Probabilistic sampling: Allows a single model to handle varying input view counts effectively.
Unique Capabilities: Camera and metric scale prediction are unique to this method; baselines require manual alignment for evaluation.

Highlights & Insights¶

Leveraging "Missing Poses": The shared camera token and 3DGS backpropagation turn a missing annotation into a self-supervision lever, a paradigm applicable to any object-level reconstruction task lacking poses.
Solving Ambiguity: Spherical progressive optimization and 3σ gradient filtering offer lightweight, architectural-agnostic fixes for the inherent ill-posedness of unposed geometry learning.
Defining "Simulation-Ready": By addressing metric scale, fixed pose, and lighting harmonization simultaneously, the work provides a complete pipeline for automated asset generation.

Limitations & Future Work¶

Category range: Assets are limited to vehicles; generalization to pedestrians or diverse roadside objects is unverified.
Cold start: Stage 1 still requires a small posed dataset like 3DRealCar.
Harmonization dependency: Quality depends on the external one-step diffusion model; a quantitative ablation of this module is missing.
Ablation detail: While the overall chain is verified, individual contributions of components like adaLN or 3σ filtering lack separate quantitative ablation tables.

vs TRELLIS/LGM: These models offer strong generalization but suffer from a "synthetic look" and arbitrary scaling.
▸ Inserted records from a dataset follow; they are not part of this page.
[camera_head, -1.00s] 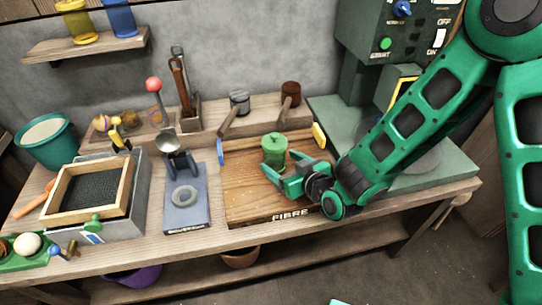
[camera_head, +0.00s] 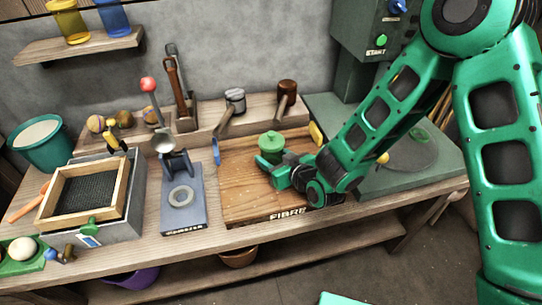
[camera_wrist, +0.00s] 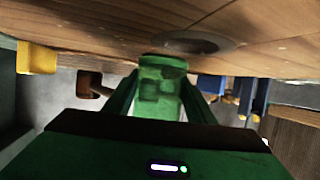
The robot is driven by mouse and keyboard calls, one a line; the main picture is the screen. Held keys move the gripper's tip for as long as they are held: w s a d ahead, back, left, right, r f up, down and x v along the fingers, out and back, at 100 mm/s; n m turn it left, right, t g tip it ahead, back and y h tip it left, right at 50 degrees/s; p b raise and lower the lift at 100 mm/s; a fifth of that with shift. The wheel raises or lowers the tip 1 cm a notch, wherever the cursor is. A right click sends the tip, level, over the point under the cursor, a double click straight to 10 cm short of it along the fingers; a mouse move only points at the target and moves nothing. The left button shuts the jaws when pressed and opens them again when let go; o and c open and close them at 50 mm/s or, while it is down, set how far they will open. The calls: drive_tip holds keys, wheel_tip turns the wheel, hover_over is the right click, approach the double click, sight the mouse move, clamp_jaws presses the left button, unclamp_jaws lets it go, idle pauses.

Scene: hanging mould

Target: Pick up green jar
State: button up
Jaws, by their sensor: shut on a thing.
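In the wrist view, where the board is at the top, the jar (camera_wrist: 162,85) sits between the two fingers. The lower part of the jar is hidden behind my gripper in the head view. I cannot see a clear gap between the jar and the board.
A grey press-like tool (camera_head: 181,205) stands left of the board, and a wooden-framed sieve box (camera_head: 82,195) is further left. A blue clip (camera_head: 216,151) and a yellow clip (camera_head: 316,133) flank the board. Mallets (camera_head: 287,92) lie on the shelf behind. A green machine (camera_head: 365,65) stands at right.

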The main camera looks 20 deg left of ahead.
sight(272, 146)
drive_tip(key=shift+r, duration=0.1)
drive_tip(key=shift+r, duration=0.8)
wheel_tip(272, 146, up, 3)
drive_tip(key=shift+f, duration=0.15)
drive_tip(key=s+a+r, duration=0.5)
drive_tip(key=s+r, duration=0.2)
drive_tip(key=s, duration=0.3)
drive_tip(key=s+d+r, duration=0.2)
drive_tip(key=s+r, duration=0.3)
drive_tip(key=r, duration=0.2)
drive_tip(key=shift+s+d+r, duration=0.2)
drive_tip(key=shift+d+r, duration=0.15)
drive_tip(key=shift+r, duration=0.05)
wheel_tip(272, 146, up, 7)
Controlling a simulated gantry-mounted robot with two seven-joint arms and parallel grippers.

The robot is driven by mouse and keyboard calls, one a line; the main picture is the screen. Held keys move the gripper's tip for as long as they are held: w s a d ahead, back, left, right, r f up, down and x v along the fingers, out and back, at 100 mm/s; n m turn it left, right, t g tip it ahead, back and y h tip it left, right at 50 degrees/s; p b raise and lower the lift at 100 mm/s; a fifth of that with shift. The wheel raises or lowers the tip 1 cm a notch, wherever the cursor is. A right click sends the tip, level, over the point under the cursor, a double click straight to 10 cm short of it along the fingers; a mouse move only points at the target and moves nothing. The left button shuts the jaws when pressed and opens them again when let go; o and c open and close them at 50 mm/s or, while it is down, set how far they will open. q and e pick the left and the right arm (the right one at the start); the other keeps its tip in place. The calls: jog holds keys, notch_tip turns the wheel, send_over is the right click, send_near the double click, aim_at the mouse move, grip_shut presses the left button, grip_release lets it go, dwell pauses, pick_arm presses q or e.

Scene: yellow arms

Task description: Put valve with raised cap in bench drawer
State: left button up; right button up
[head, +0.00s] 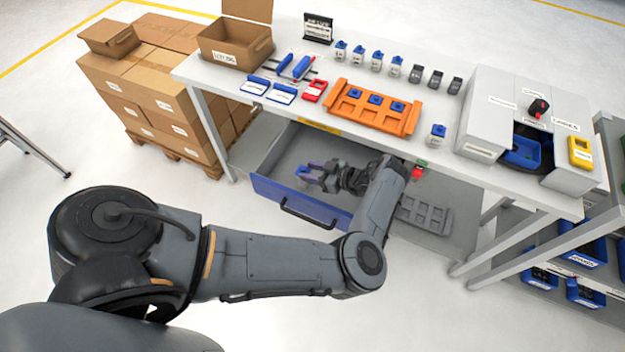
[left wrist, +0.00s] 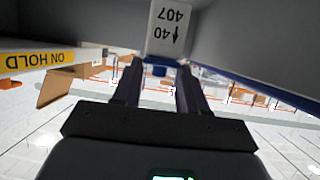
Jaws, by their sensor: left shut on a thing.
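My left gripper (head: 312,173) reaches down into the open bench drawer (head: 303,203), which has a blue front and a dark handle. In the left wrist view, the left gripper (left wrist: 160,72) is shut on a pale valve (left wrist: 168,28) marked "40 407" with an arrow. A bit of blue shows between the fingers. The valve hangs inside the grey-walled drawer; whether it touches the floor cannot be told. Its cap shape is unclear. My right gripper is not in view.
On the bench above are an orange rack (head: 372,112) with blue-topped parts, a row of valves (head: 377,60), a lone blue-topped valve (head: 437,134) and an open carton (head: 232,50). A grey slotted tray (head: 424,214) lies right of my forearm. The drawer's left part looks clear.

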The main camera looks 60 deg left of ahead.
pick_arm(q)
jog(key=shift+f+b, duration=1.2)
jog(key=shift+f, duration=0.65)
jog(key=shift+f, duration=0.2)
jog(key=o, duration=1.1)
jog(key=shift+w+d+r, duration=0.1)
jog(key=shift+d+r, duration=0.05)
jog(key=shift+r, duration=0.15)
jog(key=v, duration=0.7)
Ours uses real images for authentic geometry and fixed metric scales.
vs DUSt3R/VGGT: While also pose-free, this work highlights that direct pose-free generation often collapses; hence the "posed pre-training $\to$ unposed fine-tuning" strategy is essential for object-level stability.

Rating¶

Novelty: ⭐⭐⭐⭐ Excellent use of camera prediction heads for self-supervised object reconstruction.
Experimental Thoroughness: ⭐⭐⭐ Good variety of metrics and downstream tasks, though missing some component-level quantitative ablations.
Writing Quality: ⭐⭐⭐⭐ Clear motivation-to-validation logic.
Value: ⭐⭐⭐⭐ Provides a scalable path for generating simulation assets from real-world data.